Del propio pueblo de Waikabubak, poco se puede contar. Ahí comprendí la frase que había leído en algún libro de viajes, que decía que la vida del turista se limita a hacer el tiempo entre comida y comida. En este pueblo era totalmente cierto. Por las mañanas se podían hacer excursiones a las aldeas tradicionales de la zona, pero casi todas las tardes a partir de las tres llovía con precisión de cronómetro. Durante ese diluvio, que solía durar hasta el atardecer, creo que lo más entretenido que se podía hacer era tirar unas migas al suelo de la veranda, y observar los esfuerzos de las hormigas para llevárselas al hormiguero.

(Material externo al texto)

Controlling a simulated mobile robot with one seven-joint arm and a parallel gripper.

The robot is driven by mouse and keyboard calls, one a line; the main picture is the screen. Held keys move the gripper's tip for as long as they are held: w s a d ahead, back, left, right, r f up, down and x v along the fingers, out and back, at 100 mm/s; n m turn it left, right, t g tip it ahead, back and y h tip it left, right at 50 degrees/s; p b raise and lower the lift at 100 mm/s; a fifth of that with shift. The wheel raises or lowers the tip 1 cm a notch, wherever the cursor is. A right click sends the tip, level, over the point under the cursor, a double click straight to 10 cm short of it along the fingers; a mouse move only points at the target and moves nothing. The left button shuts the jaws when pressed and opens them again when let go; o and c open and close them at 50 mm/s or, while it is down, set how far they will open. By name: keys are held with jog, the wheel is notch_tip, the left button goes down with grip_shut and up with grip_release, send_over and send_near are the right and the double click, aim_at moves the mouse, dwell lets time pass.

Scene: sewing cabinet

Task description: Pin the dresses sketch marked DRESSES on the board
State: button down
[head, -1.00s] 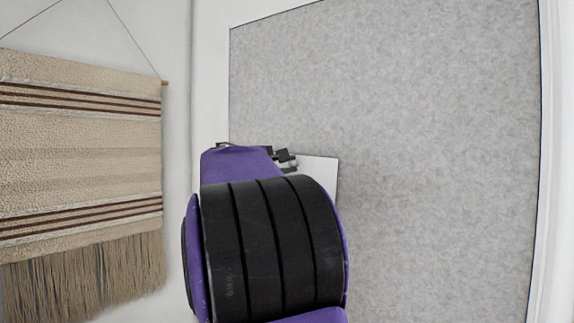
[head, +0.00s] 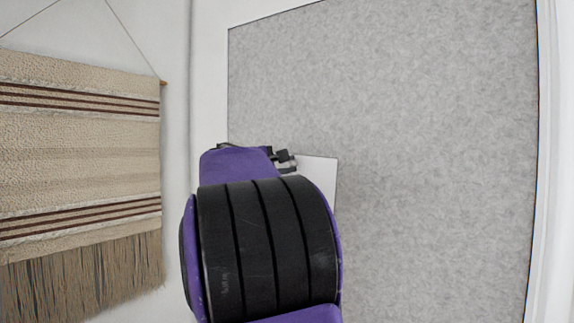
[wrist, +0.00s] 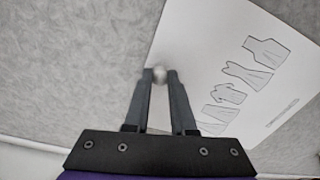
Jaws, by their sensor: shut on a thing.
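The sketch is a white sheet (wrist: 215,60) with outlined dress shapes in the wrist view. It lies tilted against the grey board (wrist: 70,60), and its small label is too small to read. In the head view the sheet (head: 318,178) shows partly behind my arm, against the lower left of the board (head: 420,120). My gripper (wrist: 160,77) is at the sheet's left edge in the wrist view, its fingers shut on a small round pale pin head (wrist: 160,74). Whether the pin's point is in the board is hidden.
A beige woven hanging (head: 80,150) with a fringe is on the wall to the left. The board's white frame (head: 548,160) runs along the right. The rest of the board is bare. My arm hides its lower left.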

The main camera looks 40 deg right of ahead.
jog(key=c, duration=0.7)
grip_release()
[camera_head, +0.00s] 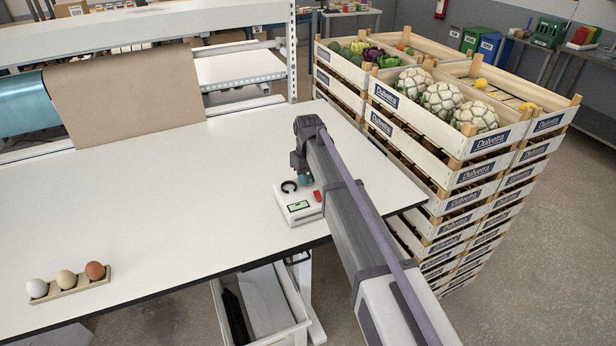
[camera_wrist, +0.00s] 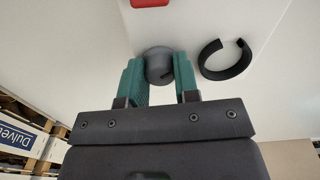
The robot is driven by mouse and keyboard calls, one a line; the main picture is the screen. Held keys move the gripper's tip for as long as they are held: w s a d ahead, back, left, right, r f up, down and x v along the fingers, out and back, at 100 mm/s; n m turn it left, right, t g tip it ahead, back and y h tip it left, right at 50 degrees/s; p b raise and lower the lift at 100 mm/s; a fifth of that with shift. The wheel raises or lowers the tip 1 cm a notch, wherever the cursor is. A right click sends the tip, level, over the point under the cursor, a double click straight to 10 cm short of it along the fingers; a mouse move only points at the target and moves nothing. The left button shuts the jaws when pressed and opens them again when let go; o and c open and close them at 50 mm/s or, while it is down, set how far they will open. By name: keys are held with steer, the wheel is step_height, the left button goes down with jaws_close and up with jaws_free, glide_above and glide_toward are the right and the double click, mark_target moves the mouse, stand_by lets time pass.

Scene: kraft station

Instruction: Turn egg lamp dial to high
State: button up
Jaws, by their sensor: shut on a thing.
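The egg lamp (camera_head: 298,208) is a small white box near the right front of the white table. The red part (camera_wrist: 150,3) shows at the top edge of the wrist view. In the head view my arm partly covers the lamp and hides the dial. The dial's setting cannot be read.
Several eggs stand in a wooden holder (camera_head: 70,287) at the table's left front. Stacked vegetable crates (camera_head: 455,143) stand close to the table's right side. A brown paper sheet (camera_head: 125,97) hangs at the back. The middle of the table (camera_head: 180,200) is clear. A white bin (camera_head: 262,305) is below.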

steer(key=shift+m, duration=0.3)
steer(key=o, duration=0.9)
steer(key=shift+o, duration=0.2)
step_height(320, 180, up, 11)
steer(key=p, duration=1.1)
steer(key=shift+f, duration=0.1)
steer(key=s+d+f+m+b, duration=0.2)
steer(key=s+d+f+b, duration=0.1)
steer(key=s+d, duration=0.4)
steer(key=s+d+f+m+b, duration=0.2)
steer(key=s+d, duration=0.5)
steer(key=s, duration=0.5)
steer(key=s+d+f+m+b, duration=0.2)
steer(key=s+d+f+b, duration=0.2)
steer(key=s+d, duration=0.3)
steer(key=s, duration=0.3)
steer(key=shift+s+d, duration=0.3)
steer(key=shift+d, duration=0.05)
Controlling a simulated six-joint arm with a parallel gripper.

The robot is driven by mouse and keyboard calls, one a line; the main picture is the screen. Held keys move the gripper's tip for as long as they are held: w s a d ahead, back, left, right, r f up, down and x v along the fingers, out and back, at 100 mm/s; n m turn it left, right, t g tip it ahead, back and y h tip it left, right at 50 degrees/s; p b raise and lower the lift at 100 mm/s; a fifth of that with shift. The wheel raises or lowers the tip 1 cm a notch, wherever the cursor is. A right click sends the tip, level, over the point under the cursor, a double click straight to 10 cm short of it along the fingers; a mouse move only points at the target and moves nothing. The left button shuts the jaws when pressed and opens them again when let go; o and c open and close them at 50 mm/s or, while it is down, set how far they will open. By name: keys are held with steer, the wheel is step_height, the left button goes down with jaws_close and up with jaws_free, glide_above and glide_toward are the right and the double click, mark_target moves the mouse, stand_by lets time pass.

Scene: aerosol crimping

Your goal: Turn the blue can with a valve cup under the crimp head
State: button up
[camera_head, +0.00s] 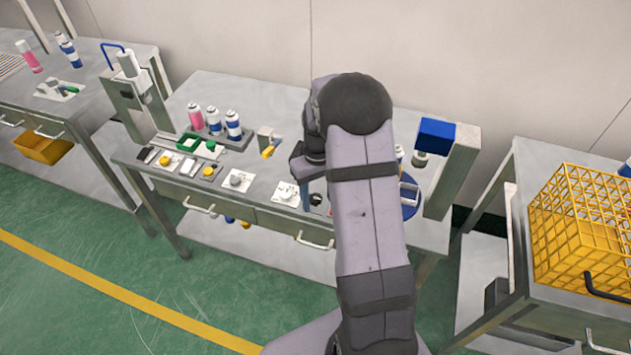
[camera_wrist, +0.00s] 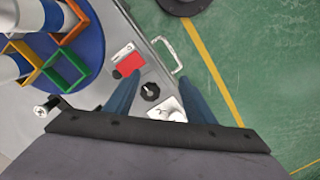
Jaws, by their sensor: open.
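The crimp head (camera_head: 437,135) is a blue block on a grey column at the right of the bench. A blue round turntable (camera_head: 409,197) lies below it, mostly hidden by my arm; it also shows in the wrist view (camera_wrist: 88,62). It bears orange, green and yellow square frames (camera_wrist: 66,71). Two white-and-blue cans, one at the left edge (camera_wrist: 12,66) and one at the top (camera_wrist: 38,16), stand there, cut off by the picture. I cannot tell which has a valve cup. My gripper (camera_wrist: 158,98) is open and empty, over the bench's front strip beside the turntable.
A red pad (camera_wrist: 130,65), a black knob (camera_wrist: 150,91) and a white plate (camera_wrist: 166,108) lie below my fingers. A rack (camera_head: 222,139) with pink and blue-white cans stands left of my arm. A yellow crate (camera_head: 585,235) is on the right bench.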

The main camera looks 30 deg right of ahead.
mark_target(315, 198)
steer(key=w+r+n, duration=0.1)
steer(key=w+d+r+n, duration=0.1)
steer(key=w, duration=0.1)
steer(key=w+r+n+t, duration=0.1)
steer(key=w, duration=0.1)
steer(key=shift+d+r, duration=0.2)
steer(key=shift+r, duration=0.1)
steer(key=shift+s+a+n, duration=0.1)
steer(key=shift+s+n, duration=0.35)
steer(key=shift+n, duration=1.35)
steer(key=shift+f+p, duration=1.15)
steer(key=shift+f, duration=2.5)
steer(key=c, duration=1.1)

Como todo lo bueno se acaba, al cabo de pocos días me tocó repetir el viaje en autobús hasta Waingapu, con kelilin kelilin incluido, y esperar a la salida del avión que, a la mañana siguiente, me llevaría hasta Ubud, la antigua capital de la isla de Bali. Pero esa es otra historia.

Por cierto, en el embarque en Waingapu me pasó una cosa que no me ha vuelto a pasar en ningún vuelo. Junto al mostrador de embarque había una enorme báscula de madera con pesas deslizantes, como las que usaban en mi pueblo para pesar los sacos de patatas. Muy en mi papel de viajero avezado, coloqué mi mochila en la plataforma, pero el empleado de Merpati Airlines me indicó que me subiera yo también a la báscula. Anotaron en un cuaderno la suma de mi peso y el de la mochila, y yo me quedé por allí tratando de averiguar para qué querían el dato. Contemplé cómo pesaban a todos los viajeros junto con sus equipajes, pero lo mejor fue cuando facturó el último pasajero, y a continuación pesaron a toda la tripulación. Un tanto intrigado, acabé preguntando por qué pesaban a todo el mundo. Me explicaron que sumando todos esos datos podían conocer con toda precisión la carga total facturada, y completar hasta la carga máxima autorizada del avión con otras mercancías que estaban esperando transporte. Espero que esto no llegue a los oídos de Ryan Air, o acabarán pesándonos e incluso cobrándonos el sobrepeso de cada uno. Como dato curioso, el avión era un Aviocar 212, fabricado en Indonesia bajo licencia de la compañía española CASA.